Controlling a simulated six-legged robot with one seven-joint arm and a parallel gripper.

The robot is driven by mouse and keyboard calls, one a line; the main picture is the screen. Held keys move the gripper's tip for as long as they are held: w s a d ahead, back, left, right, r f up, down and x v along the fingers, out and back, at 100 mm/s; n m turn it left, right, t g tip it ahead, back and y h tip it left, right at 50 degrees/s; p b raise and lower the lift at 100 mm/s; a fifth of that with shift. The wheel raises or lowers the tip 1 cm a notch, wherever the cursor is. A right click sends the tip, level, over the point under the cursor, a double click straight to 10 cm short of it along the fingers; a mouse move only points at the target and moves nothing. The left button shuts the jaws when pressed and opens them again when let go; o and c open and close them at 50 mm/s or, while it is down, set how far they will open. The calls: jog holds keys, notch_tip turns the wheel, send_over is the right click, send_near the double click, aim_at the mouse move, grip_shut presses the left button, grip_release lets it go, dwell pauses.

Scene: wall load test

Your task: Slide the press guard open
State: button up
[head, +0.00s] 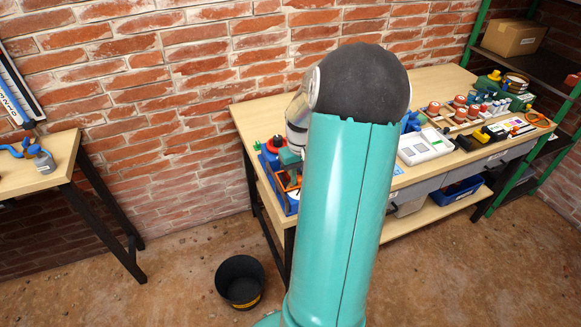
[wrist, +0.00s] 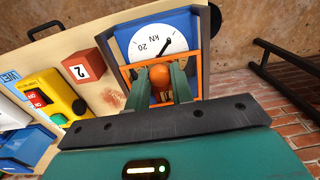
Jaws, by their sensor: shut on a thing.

**Exercise**:
Return all of the data exactly as written, and drop the pictures.

**Solution for this problem**:
Controlling a simulated six-legged robot with one seven-joint arm and a parallel gripper.

The robot is driven by mouse and keyboard calls, one a line; the main picture is the screen. Held keys move the gripper's tip for as long as they are held: w s a d ahead, back, left, right, r f up, down and x v along the fingers, out and back, at 100 mm/s; n m turn it left, right, t g tip it ahead, back and y h tip it left, right at 50 degrees/s; p b raise and lower the lift at 100 mm/s; a fifth of that with shift. The wheel raises or lowers the tip 1 cm a notch, wherever the cursor is. A right click sends the tip, level, over the point under the cursor, a double click straight to 10 cm short of it along the fingers; a mouse move only points at the target and moves nothing. The left button shuts the jaws when pressed and opens them again when let go; o and c open and close them at 50 mm/s or, while it is down, set how far they will open. The calls: jog holds keys, notch_tip turns the wheel, send_over is the right click, send_near the double click, aim_at the mouse move, grip_shut presses the left button, grip_release lets it go, dwell pauses.

Scene: wall load test

Your task: Slide the press guard open
State: button up
[head, +0.00s] 
[wrist, +0.00s] 
Jaws, by their sensor: shut on a thing.

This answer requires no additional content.